TIM PAGE: The family is escaping incoming fire, trying to get to the friendly side of the river they’re in, or the water they’re in.
DAVID GERGEN: It’s a haunting photograph. This was by a Japanese fire.
TIM PAGE: Kyoichi Sawada, who was--we’re listing in the book four Japanese who were--Sawada disappeared in Cambodia in 1970. He was captured and executed where he was ambushed--at the place. His work--his body of work was mostly for UPI. And he was my second bureau chief when I was there, and he was a very quiet, very considerate man, who’d never--I mean, he was a very unruffled person, and he was almost perfectly Zen in his attitudes to the whole thing--an absolute perfectionist.
DAVID GERGEN: Dickey Chapelle--tell us about Dickey Chapelle.
HORST FAAS: Dickey Chapelle was an old-timer in Vietnam. She had reported from several wars. She was the first woman into Iwo Jima and first woman into Okinawa, and in Vietnam, she was first. This picture was taken in 1962 before most of us arrived. It’s a horrible scene of a very simple execution. I remember the face of the officer. I ran into him in late ‘62 and ‘63, when I covered the war, mostly Vietnamese troops. Dickey--like so many journalists--stepped on a mine and died instantly.
DAVID GERGEN: Was she the only woman in the group?
HORST FAAS: There was a woman on the Vietnamese side.
DAVID GERGEN: This must have been a walk down a line that is filled with so many memories for both of you. The kind of memorial service that we see here was very unusual, wasn’t it?
TIM PAGE: The Americans took up this weird habit, this weird way of running a memorial service with the boots of the slain man, plus their--one of their weapons stuck in the ground--and the helmet’s always on the rifle butts. And it was--it was almost--became de rigueur after every battle to do this kind of ceremony.

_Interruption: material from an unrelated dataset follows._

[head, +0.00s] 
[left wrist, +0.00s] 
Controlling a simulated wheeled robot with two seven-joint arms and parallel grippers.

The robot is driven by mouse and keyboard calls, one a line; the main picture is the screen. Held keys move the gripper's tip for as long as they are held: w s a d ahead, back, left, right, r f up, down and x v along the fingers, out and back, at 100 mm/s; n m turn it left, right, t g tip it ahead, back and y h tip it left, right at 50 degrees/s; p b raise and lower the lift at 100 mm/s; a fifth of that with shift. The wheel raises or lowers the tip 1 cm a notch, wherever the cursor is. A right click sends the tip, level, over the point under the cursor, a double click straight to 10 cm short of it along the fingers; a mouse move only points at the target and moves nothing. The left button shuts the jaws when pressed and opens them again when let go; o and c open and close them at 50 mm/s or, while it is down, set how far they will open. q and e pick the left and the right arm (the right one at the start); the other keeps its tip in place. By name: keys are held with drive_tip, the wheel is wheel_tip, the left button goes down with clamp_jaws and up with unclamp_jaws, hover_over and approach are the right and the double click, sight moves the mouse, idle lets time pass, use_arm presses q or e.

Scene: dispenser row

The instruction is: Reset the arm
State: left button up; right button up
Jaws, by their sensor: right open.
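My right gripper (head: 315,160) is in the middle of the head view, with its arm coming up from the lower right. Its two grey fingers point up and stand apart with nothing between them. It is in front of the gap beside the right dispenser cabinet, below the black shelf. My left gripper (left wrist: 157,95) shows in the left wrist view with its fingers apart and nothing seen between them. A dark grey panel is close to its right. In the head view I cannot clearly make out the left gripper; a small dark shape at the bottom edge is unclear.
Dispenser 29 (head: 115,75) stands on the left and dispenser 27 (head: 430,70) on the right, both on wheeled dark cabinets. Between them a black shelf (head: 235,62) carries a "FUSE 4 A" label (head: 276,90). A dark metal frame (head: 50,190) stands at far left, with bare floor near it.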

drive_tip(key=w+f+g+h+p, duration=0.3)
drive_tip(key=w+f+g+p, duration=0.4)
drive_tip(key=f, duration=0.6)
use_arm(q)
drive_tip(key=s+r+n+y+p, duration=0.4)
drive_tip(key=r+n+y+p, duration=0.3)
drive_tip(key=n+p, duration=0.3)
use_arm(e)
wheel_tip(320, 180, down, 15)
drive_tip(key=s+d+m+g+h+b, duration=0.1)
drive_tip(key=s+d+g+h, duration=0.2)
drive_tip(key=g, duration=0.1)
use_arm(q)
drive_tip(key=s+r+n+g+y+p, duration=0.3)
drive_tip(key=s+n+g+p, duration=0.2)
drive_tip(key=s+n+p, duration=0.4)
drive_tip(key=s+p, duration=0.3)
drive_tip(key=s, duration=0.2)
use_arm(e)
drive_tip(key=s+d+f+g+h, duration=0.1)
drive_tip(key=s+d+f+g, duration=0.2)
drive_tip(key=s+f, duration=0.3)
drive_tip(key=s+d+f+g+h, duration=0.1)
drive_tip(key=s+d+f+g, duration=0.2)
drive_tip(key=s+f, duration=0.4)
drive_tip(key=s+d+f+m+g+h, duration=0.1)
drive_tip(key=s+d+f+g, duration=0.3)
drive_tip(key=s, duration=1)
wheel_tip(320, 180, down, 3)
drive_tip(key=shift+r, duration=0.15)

DAVID GERGEN: Well, as you say at one point in your book these are men and women from all over the world who came with their cameras and the language they spoke--the only common language they spoke was that of photography. Remarkable photography it is.
HORST FAAS: Camera and the pen. Many of them were also good writers.
DAVID GERGEN: Horst Faas and Tim Page, thank you both very much.